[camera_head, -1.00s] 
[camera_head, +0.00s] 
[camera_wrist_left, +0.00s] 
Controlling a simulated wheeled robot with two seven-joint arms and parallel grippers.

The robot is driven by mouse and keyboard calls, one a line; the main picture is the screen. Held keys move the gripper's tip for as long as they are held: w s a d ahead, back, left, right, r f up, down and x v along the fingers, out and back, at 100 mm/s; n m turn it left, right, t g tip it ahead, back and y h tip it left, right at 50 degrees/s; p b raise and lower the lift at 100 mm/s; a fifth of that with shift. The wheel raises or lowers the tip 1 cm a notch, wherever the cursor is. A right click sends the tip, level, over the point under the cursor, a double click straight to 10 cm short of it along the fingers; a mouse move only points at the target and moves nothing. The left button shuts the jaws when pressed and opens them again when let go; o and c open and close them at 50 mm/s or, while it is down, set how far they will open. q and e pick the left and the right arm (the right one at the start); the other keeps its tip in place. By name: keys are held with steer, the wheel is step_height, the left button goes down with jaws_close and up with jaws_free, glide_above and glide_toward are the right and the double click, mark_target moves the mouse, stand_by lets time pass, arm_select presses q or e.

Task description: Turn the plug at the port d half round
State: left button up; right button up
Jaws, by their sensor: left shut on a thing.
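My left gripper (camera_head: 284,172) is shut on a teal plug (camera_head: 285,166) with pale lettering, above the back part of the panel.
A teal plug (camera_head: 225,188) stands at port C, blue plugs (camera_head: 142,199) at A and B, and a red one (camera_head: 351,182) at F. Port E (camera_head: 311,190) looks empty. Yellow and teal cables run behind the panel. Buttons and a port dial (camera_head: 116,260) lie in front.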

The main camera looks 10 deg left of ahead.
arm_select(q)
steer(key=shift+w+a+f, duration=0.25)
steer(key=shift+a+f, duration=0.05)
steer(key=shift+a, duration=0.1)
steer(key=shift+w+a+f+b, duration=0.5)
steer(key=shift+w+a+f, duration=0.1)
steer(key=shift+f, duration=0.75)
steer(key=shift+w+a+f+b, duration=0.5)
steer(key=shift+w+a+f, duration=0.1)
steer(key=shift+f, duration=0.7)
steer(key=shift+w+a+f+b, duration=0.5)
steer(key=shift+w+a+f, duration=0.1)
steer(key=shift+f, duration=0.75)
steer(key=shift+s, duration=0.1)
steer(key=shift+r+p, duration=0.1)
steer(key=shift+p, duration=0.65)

What to work on:
Repeat the whole listing exactly, keeping every line intact.

The solution:
[camera_head, -1.00s] 
[camera_head, +0.00s] 
[camera_wrist_left, +0.00s] 
Controlling a simulated wheeled robot with two seven-joint arms and parallel grippers.

The robot is driven by mouse and keyboard calls, one a line; the main picture is the screen. Held keys move the gripper's tip for as long as they are held: w s a d ahead, back, left, right, r f up, down and x v along the fingers, out and back, at 100 mm/s; n m turn it left, right, t g tip it ahead, back and y h tip it left, right at 50 degrees/s; p b raise and lower the lift at 100 mm/s; a fifth of that with shift. The wheel raises or lowers the tip 1 cm a notch, wherever the cursor is. A right click sends the tip, level, over the point under the cursor, a double click straight to 10 cm short of it along the fingers; a mouse move only points at the target and moves nothing. The left button shuts the jaws when pressed and opens them again when let go; o and c open and close them at 50 mm/s or, while it is down, set how far they will open. q and e pick the left and the right arm (the right one at the start); the other keeps its tip in place. By name: keys are held with steer, the wheel is step_height, the left button goes down with jaws_close and up with jaws_free, glide_above and glide_toward are the right and the double click, mark_target moves the mouse, stand_by lets time pass, arm_select presses q or e.

Task description: Turn the plug at the port d half round
State: left button up; right button up
Jaws, by their sensor: left shut on a thing.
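My left gripper (camera_head: 284,172) is shut on a teal plug (camera_head: 285,166) with pale lettering, above the back part of the panel.
A teal plug (camera_head: 225,188) stands at port C, blue plugs (camera_head: 142,199) at A and B, and a red one (camera_head: 351,182) at F. Port E (camera_head: 311,190) looks empty. Yellow and teal cables run behind the panel. Buttons and a port dial (camera_head: 116,260) lie in front.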

The main camera looks 10 deg left of ahead.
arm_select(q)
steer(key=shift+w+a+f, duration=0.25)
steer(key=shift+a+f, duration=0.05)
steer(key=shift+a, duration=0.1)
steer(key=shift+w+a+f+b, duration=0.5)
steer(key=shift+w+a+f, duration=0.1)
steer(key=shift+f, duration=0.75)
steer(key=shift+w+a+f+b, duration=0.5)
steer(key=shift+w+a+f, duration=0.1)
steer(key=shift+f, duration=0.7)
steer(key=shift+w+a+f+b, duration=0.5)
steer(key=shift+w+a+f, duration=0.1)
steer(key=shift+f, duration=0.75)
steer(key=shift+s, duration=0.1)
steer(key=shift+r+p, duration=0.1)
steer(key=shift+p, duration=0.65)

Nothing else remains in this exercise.